UNCTAD — the United Nations Conference on Trade and Development — has repeatedly quantified what Palestinian exclusion from Area C costs. Its 2015 report estimated that Palestinian access to Area C could add as much as $3.4 billion annually to Palestinian GDP — a figure representing roughly 35 percent of the Palestinian economy at the time. A significant portion of that figure relates directly to natural resources: quarrying, mineral extraction, agricultural land, and the Dead Sea shore.

The mechanism of exclusion is not simply legal prohibition. It is also physical. Israeli settlement infrastructure, military zones, nature reserves designated under Israeli military orders, and the permit regime together create a landscape in which Palestinians in adjacent villages can see the quarrying operations and the mineral extraction facilities but cannot legally participate in them, work in them on equal terms, or capture any portion of the revenues they generate.
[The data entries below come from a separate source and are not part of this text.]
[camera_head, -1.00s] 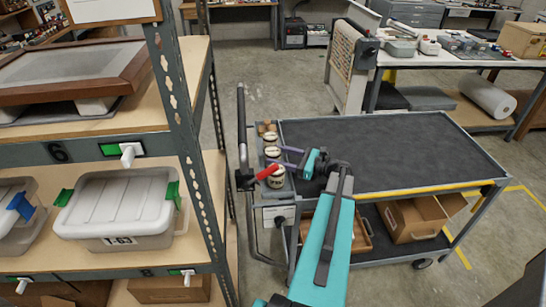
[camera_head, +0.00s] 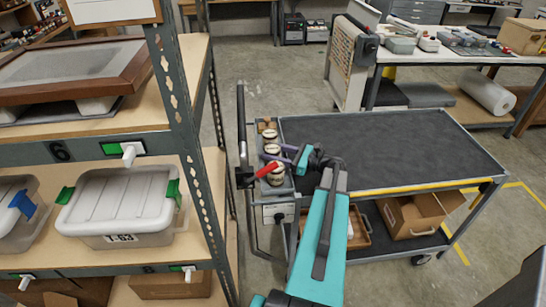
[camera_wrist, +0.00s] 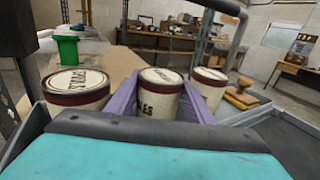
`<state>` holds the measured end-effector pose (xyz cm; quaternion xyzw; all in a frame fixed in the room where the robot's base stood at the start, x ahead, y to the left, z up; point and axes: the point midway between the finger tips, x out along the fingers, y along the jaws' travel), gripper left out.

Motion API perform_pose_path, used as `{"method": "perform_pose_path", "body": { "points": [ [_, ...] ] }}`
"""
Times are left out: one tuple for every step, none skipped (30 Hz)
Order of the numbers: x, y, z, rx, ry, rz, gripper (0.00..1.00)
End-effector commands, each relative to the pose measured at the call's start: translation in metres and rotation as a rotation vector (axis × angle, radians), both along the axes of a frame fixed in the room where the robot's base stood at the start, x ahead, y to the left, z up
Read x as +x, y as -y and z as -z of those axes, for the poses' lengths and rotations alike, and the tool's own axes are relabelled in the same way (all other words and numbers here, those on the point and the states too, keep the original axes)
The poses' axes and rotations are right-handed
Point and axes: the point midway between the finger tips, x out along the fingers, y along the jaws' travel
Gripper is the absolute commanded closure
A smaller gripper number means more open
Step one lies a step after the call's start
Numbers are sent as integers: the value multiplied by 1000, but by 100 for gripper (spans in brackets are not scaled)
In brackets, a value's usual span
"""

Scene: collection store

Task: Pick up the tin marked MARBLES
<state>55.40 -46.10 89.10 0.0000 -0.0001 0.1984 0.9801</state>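The tin between my fingers is the middle tin (camera_wrist: 158,100) of three; the visible end of its side lettering reads "LES". It is cream with a dark red band under the lid. My gripper (camera_wrist: 160,105) has its purple fingers on either side of it, open; I cannot tell whether they touch it. A similar tin (camera_wrist: 75,90) stands to the left and another (camera_wrist: 208,88) to the right, outside the fingers. In the head view the tins stand in a row in a narrow grey tray (camera_head: 290,186) at the cart's left end, partly hidden by my gripper (camera_head: 280,154).
The cart's dark top (camera_head: 390,145) is bare. Small wooden-handled items (camera_head: 266,124) stand beyond the tins. A red lever (camera_head: 267,169) and the cart's upright handle (camera_head: 241,125) are close by. A shelf rack (camera_head: 180,100) stands to the left.

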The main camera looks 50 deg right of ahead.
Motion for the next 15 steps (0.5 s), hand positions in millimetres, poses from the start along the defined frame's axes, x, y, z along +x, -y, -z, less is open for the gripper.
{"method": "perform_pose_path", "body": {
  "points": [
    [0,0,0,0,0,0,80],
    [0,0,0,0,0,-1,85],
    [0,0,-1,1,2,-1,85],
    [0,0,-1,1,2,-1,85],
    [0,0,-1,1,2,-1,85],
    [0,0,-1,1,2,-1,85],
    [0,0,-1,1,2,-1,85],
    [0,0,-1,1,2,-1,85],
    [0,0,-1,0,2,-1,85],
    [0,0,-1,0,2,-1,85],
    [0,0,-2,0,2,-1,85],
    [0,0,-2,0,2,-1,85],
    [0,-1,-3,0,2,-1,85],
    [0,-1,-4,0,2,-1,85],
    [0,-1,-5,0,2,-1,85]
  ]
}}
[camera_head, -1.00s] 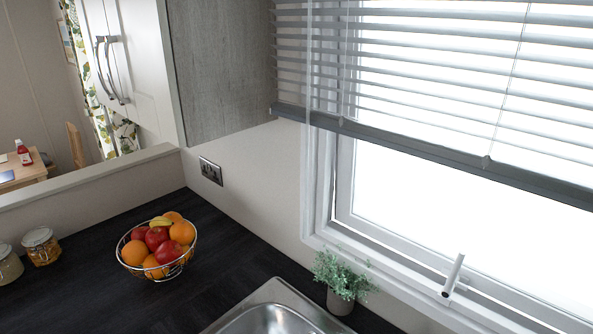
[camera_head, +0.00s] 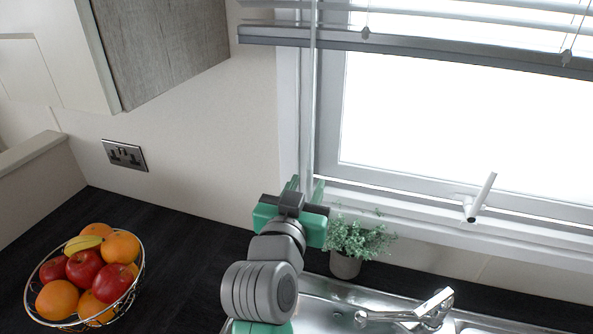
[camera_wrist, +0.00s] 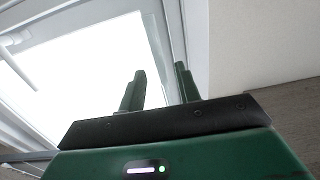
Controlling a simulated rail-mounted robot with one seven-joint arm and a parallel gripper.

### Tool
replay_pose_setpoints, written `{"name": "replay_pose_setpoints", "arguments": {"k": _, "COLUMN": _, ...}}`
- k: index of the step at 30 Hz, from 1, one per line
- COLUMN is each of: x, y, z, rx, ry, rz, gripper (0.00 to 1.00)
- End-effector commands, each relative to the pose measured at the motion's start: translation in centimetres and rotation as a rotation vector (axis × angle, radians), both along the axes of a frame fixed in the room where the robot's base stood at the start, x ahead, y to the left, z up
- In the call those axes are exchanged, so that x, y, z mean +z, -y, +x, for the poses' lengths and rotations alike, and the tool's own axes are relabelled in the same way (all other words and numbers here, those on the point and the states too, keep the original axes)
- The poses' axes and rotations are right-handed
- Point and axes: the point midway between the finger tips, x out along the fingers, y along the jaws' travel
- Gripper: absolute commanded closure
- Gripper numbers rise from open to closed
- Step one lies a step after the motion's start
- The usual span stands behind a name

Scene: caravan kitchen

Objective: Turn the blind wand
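The blind wand (camera_head: 311,110) is a thin, pale, translucent rod. It hangs down along the left side of the window frame in the head view. The grey blind (camera_head: 420,50) is raised, with its bottom rail across the upper window. My gripper (camera_head: 305,188), green and grey, points up near the wand's lower part. Its two fingers (camera_wrist: 160,88) stand apart in the wrist view. I cannot tell whether the wand's lower end lies between the fingers or behind them. No clear grip on it shows.
A potted plant (camera_head: 345,262) stands just right of my gripper, beside the sink (camera_head: 315,285) and its tap (camera_head: 410,315). A white window handle (camera_head: 480,198) sticks up from the frame. A fruit basket (camera_head: 140,285) is on the dark counter at left. A wall cabinet (camera_head: 165,45) hangs upper left.

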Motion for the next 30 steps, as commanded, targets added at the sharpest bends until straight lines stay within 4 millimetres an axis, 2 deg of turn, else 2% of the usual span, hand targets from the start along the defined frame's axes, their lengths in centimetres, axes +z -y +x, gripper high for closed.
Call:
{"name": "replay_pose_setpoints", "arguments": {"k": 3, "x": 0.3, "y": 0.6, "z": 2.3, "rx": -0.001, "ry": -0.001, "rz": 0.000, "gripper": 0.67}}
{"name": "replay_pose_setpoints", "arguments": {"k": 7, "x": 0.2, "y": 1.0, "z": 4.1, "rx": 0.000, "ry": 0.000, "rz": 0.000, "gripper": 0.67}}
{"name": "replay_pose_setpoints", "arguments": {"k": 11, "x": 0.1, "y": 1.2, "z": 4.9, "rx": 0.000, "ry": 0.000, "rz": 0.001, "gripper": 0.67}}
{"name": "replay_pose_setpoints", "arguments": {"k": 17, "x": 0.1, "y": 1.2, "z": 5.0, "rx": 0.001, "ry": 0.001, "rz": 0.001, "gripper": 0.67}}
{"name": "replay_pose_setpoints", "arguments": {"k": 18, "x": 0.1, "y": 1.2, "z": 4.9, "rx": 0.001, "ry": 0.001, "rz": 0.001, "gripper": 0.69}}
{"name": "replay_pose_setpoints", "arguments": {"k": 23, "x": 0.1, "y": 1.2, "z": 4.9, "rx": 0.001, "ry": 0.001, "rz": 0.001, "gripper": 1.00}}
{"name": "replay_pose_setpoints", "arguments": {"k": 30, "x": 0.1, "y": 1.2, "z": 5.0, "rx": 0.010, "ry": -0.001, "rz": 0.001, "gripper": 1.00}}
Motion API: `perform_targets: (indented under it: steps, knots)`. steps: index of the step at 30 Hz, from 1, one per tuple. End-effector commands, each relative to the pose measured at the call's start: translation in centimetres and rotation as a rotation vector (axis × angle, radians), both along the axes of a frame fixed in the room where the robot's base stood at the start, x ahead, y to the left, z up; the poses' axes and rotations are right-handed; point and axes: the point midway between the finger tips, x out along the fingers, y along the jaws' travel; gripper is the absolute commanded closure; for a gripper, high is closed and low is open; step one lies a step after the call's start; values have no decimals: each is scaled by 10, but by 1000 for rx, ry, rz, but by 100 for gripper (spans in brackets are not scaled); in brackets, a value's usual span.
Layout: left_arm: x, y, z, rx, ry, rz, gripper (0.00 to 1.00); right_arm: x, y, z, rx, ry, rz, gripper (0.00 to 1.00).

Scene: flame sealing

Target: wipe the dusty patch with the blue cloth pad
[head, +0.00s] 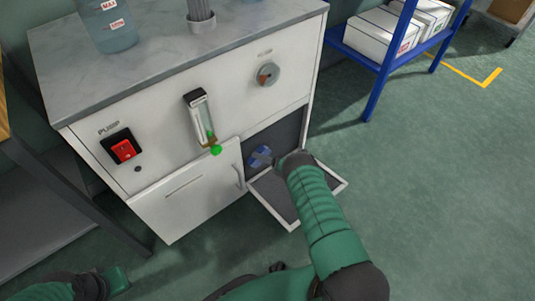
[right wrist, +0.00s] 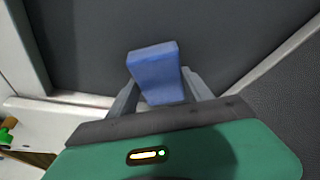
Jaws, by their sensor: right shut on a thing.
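The blue cloth pad (head: 260,155) is at the dark opening in the lower right of the white cabinet front. My right gripper (head: 268,160) is shut on it, mostly hidden behind my forearm and wrist. In the right wrist view, the blue pad (right wrist: 155,70) is clamped between the two grey fingers (right wrist: 160,98), in front of a dark grey surface (right wrist: 230,40). Whether the pad touches that surface is unclear. I cannot make out a dusty patch in either view. My left gripper (head: 117,278) is low at the left, and its fingers cannot be made out.
The cabinet (head: 90,110) has a red pump switch (head: 123,150), a flow meter (head: 200,118) and a round knob (head: 267,74). A blue rack (head: 375,90) stands right; floor there is clear.

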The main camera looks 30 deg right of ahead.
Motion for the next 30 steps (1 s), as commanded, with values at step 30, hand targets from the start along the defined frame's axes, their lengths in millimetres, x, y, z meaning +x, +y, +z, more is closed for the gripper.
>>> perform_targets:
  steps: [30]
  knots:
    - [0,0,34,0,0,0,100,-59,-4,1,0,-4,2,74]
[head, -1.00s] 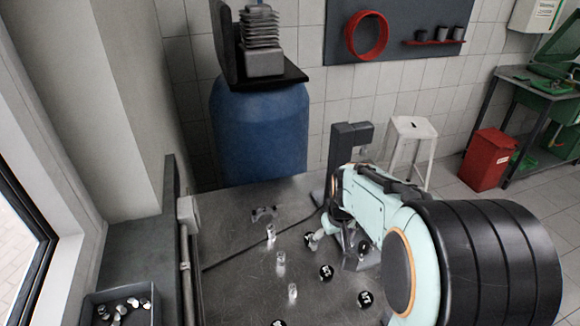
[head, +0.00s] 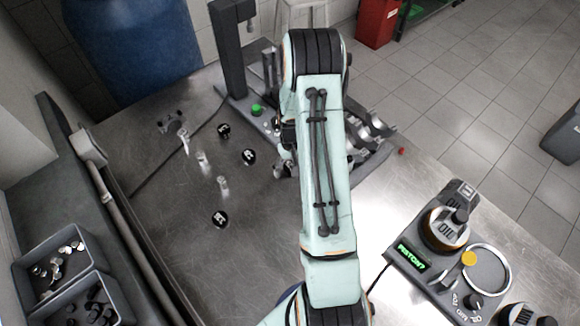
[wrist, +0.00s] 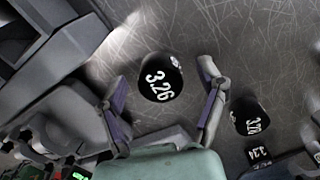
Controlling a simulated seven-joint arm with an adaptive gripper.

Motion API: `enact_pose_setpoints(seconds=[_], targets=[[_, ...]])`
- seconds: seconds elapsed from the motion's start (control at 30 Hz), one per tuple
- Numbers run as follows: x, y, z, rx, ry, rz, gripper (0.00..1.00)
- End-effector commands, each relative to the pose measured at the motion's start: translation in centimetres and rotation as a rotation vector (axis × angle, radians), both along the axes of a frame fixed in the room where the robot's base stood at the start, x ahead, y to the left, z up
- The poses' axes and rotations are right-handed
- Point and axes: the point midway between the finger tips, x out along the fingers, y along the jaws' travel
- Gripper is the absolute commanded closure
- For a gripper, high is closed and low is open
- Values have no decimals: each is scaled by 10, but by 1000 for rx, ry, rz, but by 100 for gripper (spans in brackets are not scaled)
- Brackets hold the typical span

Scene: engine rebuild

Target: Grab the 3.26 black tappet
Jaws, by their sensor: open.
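The black tappet marked 3.26 (wrist: 158,88) is upright on the metal bench in the wrist view, its white number readable on top. My gripper (wrist: 162,76) is open, with one finger to each side of this tappet in the picture. Nothing is held; I cannot tell whether the fingers touch it. A second black tappet (wrist: 248,116) stands to the right, and another, partly hidden one (wrist: 262,154) is below it. In the head view, black tappets (head: 248,157) lie left of my arm, too small to read surely, and my gripper is mostly hidden.
Clear or metallic cylinders (head: 203,160) stand among the tappets. Grey bins (head: 62,262) with small parts are at left. A grey stand (head: 228,50) is behind, a metal engine part (head: 372,125) right of my arm. A control box (head: 412,258) reading "PISTON?" is at lower right.

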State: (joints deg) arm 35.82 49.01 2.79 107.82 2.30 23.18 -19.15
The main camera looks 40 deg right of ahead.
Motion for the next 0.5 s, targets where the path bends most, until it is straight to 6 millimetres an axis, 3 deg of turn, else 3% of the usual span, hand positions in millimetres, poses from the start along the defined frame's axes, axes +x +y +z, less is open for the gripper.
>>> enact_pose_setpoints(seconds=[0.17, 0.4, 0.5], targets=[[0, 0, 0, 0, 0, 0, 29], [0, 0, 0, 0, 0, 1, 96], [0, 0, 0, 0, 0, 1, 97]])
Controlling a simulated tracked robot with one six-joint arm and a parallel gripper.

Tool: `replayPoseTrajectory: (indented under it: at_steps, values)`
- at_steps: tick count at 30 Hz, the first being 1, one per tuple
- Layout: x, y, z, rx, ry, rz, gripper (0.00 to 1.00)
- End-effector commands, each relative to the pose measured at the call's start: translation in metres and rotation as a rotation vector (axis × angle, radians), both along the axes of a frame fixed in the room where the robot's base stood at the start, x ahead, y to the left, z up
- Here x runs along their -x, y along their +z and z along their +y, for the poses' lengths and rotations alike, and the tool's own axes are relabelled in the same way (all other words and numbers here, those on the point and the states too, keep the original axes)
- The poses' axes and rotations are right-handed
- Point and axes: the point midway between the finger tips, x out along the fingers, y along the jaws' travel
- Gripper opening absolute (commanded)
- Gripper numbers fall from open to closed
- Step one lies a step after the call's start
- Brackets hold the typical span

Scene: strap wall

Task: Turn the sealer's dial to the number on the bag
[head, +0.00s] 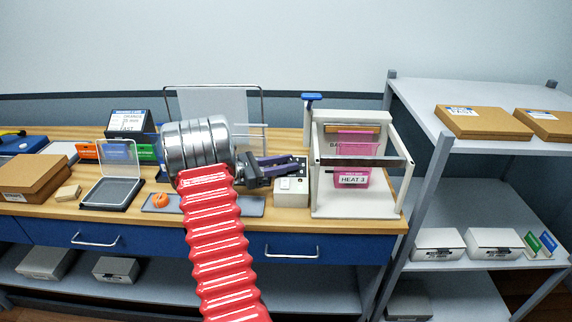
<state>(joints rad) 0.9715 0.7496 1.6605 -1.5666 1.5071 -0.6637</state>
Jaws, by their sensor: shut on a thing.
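A pink bag (352,178) with a white label reading "HEAT 3" hangs in the white-framed sealer (318,190) at the right end of the bench. The sealer's control box (291,199), pale with a dark upper part, stands against the sealer's left side. My gripper (294,163) has purple fingers pointing right, with their tips at the top of this box. They are shut on the dial, which is hidden between them. The dial's numbers and setting cannot be read from here.
A blue-topped lever (312,97) rises close behind my gripper. A grey mat (248,206) with an orange tape roll (160,201), a black-framed scale (112,192) and cardboard boxes (32,177) lie to the left. A grey shelf unit (415,190) stands right of the bench.

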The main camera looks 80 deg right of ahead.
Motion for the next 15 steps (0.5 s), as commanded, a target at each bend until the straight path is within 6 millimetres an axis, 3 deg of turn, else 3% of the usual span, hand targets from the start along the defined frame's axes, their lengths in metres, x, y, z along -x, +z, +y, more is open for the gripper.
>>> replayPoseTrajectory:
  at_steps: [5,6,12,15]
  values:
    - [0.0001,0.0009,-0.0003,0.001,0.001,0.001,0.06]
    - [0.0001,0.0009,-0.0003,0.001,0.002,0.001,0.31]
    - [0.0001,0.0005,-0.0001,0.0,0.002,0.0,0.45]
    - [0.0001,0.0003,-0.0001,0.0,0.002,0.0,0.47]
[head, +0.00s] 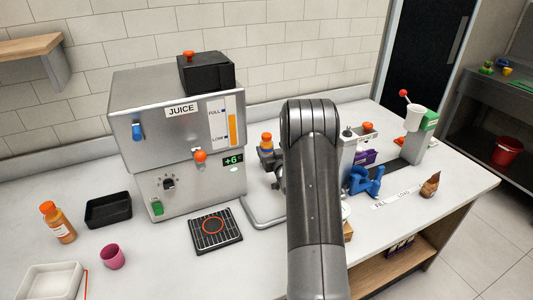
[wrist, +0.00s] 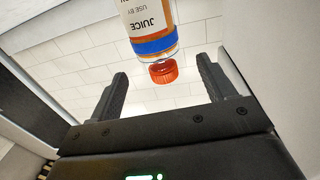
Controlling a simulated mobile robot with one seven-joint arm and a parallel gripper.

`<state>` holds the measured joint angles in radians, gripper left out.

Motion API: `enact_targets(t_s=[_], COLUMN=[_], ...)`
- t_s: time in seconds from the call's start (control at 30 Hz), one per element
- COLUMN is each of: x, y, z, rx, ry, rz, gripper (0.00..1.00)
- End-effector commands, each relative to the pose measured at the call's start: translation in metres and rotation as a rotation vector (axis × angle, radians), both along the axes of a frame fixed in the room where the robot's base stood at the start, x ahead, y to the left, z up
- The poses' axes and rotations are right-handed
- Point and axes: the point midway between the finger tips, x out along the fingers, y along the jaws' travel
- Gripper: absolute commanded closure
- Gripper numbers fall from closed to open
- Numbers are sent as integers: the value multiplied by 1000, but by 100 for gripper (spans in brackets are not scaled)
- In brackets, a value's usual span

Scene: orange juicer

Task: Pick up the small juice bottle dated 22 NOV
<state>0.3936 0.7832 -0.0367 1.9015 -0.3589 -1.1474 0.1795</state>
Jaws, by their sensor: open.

The Legal Framework and Its Limits

International humanitarian law is unambiguous in principle. The Hague Regulations and the Fourth Geneva Convention, both of which Israel is party to, prohibit pillage and the permanent exploitation of occupied territory’s resources. The International Court of Justice’s 2004 advisory opinion on the separation wall reaffirmed the applicability of both instruments to the West Bank. More recently, proceedings at the ICJ regarding the broader legal consequences of the occupation have brought resource exploitation back into the frame of international legal scrutiny.

In practice, enforcement has been absent. Israeli courts have declined to apply international humanitarian law directly in cases concerning settlement activity and resource use. The Civil Administration continues to issue extraction licenses. The products reach European and North American markets. The revenues accumulate.

For Palestinian communities in the Jordan Valley and the eastern West Bank — the farmers and herders and village councils who live alongside the quarries and the mineral operations — the legal framework offers clarity about what is happening to them. It has not, so far, stopped it.